I point out that none of the students (at least not here in Lubbock, Texas) would walk up to their grandmothers, throw their arms around her shoulders and ask, "Hey, babe. Wanna have some hot fun tonight?" On the other hand, they wouldn't use "grandmother talk" with their roommates. The students have no trouble grasping this concept.
I see two problems, however, when it comes to this sort of discussion. First, I don't understand why so many teachers themselves seem to ignore context. They treat email like term papers, when the email comes from students. So many, many teachers, both in and out of English departments, refuse to answer or send back lectures to students who use texting in their correspondence. Excuse me, but out of the classroom is out of the classroom. Unless the email was part of an assignment, I don't see why "teachers" can't learn the appropriate language for this out of the classroom form of communication.

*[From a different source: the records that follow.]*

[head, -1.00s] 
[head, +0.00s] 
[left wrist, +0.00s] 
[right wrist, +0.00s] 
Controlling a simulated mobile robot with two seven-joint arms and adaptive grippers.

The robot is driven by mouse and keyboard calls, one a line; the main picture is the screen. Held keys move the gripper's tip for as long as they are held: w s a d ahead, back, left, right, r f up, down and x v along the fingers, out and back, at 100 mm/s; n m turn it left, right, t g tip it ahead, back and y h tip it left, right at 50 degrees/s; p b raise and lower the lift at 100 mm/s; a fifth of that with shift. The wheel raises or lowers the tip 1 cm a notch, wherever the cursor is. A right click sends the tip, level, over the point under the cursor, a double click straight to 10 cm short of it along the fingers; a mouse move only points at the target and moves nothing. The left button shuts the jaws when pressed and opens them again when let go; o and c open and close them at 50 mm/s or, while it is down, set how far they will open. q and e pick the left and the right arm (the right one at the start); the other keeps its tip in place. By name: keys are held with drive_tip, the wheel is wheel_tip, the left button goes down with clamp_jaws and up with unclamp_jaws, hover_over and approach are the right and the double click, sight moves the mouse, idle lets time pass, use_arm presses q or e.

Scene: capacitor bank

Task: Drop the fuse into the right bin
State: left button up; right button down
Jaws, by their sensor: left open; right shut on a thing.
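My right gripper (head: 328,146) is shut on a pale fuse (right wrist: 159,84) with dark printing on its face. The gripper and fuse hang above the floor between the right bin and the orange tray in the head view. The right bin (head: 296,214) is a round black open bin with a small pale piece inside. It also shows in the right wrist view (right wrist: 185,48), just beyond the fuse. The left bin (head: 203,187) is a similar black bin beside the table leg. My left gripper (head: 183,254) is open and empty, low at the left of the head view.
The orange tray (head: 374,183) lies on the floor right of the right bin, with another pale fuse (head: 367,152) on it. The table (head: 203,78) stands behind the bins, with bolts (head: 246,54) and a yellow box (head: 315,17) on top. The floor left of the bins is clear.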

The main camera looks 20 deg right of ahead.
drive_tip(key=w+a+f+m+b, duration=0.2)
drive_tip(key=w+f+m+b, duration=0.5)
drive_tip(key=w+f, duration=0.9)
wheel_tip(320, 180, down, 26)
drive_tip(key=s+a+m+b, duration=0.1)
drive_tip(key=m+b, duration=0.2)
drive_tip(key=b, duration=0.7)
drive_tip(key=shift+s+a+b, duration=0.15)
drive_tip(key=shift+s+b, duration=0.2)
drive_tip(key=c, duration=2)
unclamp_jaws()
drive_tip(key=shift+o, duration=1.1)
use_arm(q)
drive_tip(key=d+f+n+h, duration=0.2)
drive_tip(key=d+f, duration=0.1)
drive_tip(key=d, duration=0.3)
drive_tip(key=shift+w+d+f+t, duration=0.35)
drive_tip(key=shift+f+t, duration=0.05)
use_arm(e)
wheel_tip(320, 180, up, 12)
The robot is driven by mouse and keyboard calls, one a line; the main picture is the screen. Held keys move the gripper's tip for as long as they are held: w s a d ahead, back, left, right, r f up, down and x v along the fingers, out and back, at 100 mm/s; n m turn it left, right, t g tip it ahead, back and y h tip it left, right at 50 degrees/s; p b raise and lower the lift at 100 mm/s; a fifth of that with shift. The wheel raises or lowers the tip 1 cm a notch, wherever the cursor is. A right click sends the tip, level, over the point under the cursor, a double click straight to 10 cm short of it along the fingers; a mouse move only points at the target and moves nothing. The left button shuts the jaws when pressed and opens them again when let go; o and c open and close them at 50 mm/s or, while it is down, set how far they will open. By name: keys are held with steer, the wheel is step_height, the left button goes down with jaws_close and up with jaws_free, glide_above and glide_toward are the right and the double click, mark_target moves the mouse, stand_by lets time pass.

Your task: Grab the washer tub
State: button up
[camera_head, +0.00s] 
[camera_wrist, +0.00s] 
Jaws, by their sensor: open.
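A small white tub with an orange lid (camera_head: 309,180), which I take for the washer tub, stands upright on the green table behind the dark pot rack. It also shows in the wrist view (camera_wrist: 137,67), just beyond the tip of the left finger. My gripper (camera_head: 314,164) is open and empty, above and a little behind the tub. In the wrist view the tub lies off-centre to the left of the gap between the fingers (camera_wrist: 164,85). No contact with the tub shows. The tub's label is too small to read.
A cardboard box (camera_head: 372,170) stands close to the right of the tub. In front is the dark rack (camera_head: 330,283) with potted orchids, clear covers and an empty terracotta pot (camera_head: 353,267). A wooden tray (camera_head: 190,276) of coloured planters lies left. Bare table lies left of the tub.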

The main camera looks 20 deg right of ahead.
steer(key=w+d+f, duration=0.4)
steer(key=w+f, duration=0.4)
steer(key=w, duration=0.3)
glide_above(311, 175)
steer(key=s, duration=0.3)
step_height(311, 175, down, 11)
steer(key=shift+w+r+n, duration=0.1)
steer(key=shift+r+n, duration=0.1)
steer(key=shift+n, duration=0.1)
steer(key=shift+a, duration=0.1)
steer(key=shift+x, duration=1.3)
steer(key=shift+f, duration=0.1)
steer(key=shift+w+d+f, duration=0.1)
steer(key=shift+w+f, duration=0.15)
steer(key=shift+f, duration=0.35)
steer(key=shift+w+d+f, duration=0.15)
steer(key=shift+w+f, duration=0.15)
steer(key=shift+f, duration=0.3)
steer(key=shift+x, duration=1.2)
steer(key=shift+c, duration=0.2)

My second problem has to do with the whole question of so-called Standard English. For more than a decade, I, an American, taught "English" to students in Nigeria. I had to learn British idiom to succeed, but I also had to learn Nigerian Pidgin AND Nigerian USE of English (for example, a bureaucrat out of his office is said to be "not on seat" and someone who dips his hand into someone else's salary is said to "chop" the other person's money). I couldn't tell my students they were WRONG when they didn't say things the American way.
BTW, do most American English teachers realize that British English does not have the entity that we call a comma splice. The Brits use commas all the time in places where Americans insist on semicolons. And who says we MUST NOT start a sentence with a conjunction? That a preposition is not a thing to end a sentence with? That one should NEVER use fragments? Etc, etc, and so forth.
We don't speak the way Shakespeare did, and I don't expect English 400 years from now to sound as it does today. Unless it becomes a dead language like Latin. Let us not, in the name of education (or gate-keeping) kill a living language.